What the task requires: Output the material word for word. Leave each picture out.

Data provided:
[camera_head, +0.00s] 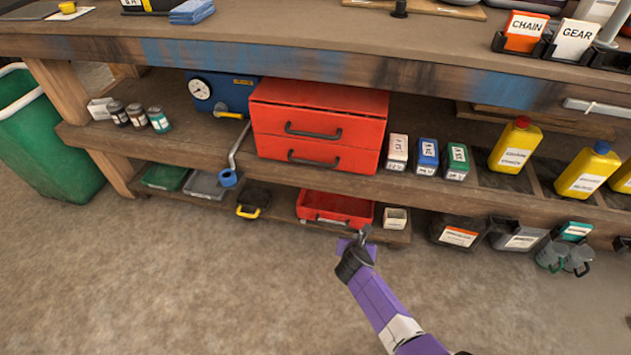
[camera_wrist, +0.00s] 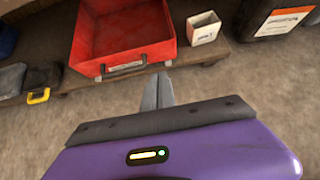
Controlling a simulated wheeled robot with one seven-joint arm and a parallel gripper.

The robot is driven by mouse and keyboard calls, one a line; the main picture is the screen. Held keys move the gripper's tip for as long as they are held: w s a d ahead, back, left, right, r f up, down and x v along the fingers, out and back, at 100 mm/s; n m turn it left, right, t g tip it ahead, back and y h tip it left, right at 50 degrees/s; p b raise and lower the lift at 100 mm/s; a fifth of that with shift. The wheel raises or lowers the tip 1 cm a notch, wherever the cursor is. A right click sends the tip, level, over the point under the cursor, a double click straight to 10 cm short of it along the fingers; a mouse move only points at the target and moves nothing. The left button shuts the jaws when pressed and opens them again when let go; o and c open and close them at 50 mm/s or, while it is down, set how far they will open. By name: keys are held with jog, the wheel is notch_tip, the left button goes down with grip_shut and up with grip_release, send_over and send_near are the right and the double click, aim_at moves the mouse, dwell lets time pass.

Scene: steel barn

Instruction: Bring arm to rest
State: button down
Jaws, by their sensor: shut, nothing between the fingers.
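My arm reaches out from the lower right in the head view. My gripper (camera_head: 364,234) is in front of the bench's bottom shelf, close to a red open tray (camera_head: 340,221) and a small white box (camera_head: 396,218). In the wrist view my gripper (camera_wrist: 157,90) has its two fingers together with nothing between them. The red tray (camera_wrist: 122,58) lies beyond the fingertips to the left there, and the white box (camera_wrist: 203,28) beyond them to the right. The tray looks empty.
A wooden workbench (camera_head: 300,52) spans the view. A red drawer unit (camera_head: 318,125) and yellow bottles (camera_head: 515,146) stand on its middle shelf. Dark bins (camera_head: 458,234) and grey mugs (camera_head: 578,260) are low at right. A green bin (camera_head: 45,140) stands at left. The front floor is clear.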

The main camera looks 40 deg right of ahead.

Response:
[camera_head, +0.00s] 
[camera_wrist, +0.00s] 
Controlling a simulated wheeled robot with one seven-joint arm and a parallel gripper.

The robot is driven by mouse and keyboard calls, one a line; the main picture is the screen. Held keys move the gripper's tip for as long as they are held: w s a d ahead, back, left, right, r f up, down and x v along the fingers, out and back, at 100 mm/s; n m turn it left, right, t g tip it ahead, back and y h tip it left, right at 50 degrees/s; p b raise and lower the lift at 100 mm/s; a fifth of that with shift. The wheel raises or lowers the tip 1 cm a notch, wherever the cursor is. A right click sends the tip, level, over the point under the cursor, a double click straight to 10 cm short of it along the fingers; a mouse move only points at the target and moves nothing. The left button shuts the jaws when pressed and opens them again when let go; o and c open and close them at 50 mm/s or, while it is down, set how far they will open. By name: keys are held with jog, the wheel is notch_tip, the left button goes down with grip_shut and up with grip_release, send_over and send_near are the right and the double click, aim_at moves the mouse, dwell lets time pass.

Scene: steel barn

Instruction: Bring arm to rest
State: button down
Jaws, by their sensor: shut, nothing between the fingers.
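My arm reaches out from the lower right in the head view. My gripper (camera_head: 364,234) is in front of the bench's bottom shelf, close to a red open tray (camera_head: 340,221) and a small white box (camera_head: 396,218). In the wrist view my gripper (camera_wrist: 157,90) has its two fingers together with nothing between them. The red tray (camera_wrist: 122,58) lies beyond the fingertips to the left there, and the white box (camera_wrist: 203,28) beyond them to the right. The tray looks empty.
A wooden workbench (camera_head: 300,52) spans the view. A red drawer unit (camera_head: 318,125) and yellow bottles (camera_head: 515,146) stand on its middle shelf. Dark bins (camera_head: 458,234) and grey mugs (camera_head: 578,260) are low at right. A green bin (camera_head: 45,140) stands at left. The front floor is clear.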

The main camera looks 40 deg right of ahead.

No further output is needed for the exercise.